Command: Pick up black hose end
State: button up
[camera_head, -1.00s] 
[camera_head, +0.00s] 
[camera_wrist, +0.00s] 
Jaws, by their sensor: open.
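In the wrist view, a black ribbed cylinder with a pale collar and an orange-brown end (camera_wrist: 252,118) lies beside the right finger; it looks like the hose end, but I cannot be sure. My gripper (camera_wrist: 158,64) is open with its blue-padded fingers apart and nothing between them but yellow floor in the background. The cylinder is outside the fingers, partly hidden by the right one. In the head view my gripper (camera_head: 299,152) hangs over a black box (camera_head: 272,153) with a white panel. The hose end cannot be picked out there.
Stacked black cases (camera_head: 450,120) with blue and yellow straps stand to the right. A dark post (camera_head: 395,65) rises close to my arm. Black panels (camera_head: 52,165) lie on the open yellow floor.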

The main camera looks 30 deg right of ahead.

************

Exercise: Write out the full listing, keeping every line exactly as it is.

Full solution:
Command: Pick up black hose end
State: button up
[camera_head, -1.00s] 
[camera_head, +0.00s] 
[camera_wrist, +0.00s] 
Jaws, by their sensor: open.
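In the wrist view, a black ribbed cylinder with a pale collar and an orange-brown end (camera_wrist: 252,118) lies beside the right finger; it looks like the hose end, but I cannot be sure. My gripper (camera_wrist: 158,64) is open with its blue-padded fingers apart and nothing between them but yellow floor in the background. The cylinder is outside the fingers, partly hidden by the right one. In the head view my gripper (camera_head: 299,152) hangs over a black box (camera_head: 272,153) with a white panel. The hose end cannot be picked out there.
Stacked black cases (camera_head: 450,120) with blue and yellow straps stand to the right. A dark post (camera_head: 395,65) rises close to my arm. Black panels (camera_head: 52,165) lie on the open yellow floor.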

The main camera looks 30 deg right of ahead.

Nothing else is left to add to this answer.